[begin Given data]
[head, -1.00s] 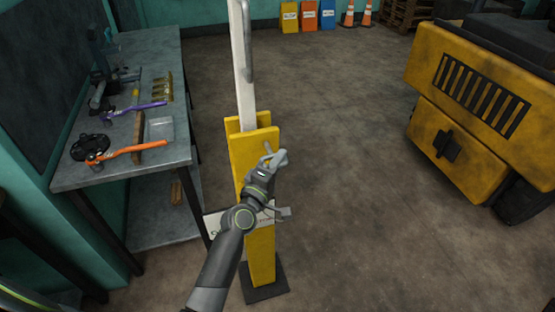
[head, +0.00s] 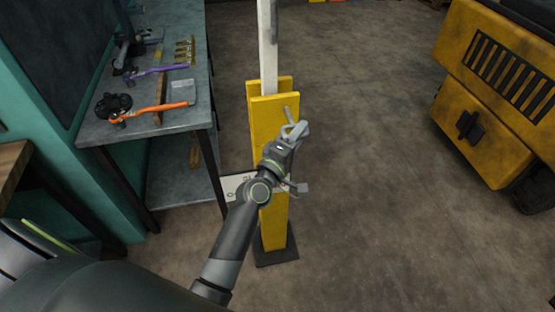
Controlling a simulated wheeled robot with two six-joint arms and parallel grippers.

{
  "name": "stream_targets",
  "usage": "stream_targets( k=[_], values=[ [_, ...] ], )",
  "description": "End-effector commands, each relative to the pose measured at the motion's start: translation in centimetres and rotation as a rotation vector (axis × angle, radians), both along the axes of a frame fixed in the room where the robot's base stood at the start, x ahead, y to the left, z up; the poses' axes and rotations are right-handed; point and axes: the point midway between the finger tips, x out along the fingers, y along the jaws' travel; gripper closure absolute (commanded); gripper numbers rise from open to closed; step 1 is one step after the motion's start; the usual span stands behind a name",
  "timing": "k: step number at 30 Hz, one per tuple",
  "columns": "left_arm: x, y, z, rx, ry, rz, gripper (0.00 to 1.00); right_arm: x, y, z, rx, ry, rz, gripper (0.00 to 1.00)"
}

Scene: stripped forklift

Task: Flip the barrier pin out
[end Given data]
▸ **Given exercise**
Except for the pictures, print the data above exactly.

▸ **Correct output**
[head, -1.00s] 
[head, +0.00s] 
Controlling a simulated wheeled robot with two six-joint arms and parallel grippers.

{
  "name": "stream_targets",
  "usage": "stream_targets( k=[_], values=[ [_, ...] ], )",
  "description": "End-effector commands, each relative to the pose measured at the motion's start: translation in centimetres and rotation as a rotation vector (axis × angle, radians), both along the axes of a frame fixed in the room where the robot's base stood at the start, x ahead, y to the left, z up; the poses' axes and rotations are right-handed; point and axes: the point midway between the finger tips, x out along the fingers, y along the jaws' travel; gripper closure absolute (commanded); gripper numbers rise from open to closed; step 1 is one step after the motion's start; the usual span stands behind a name",
  "timing": "k: step number at 30 Hz, one per tuple",
  "columns": "left_arm: x, y, z, rx, ry, rz, gripper (0.00 to 1.00); right_arm: x, y, z, rx, ry, rz, gripper (0.00 to 1.00)"
}

Scene: stripped forklift

Task: Flip the barrier pin out

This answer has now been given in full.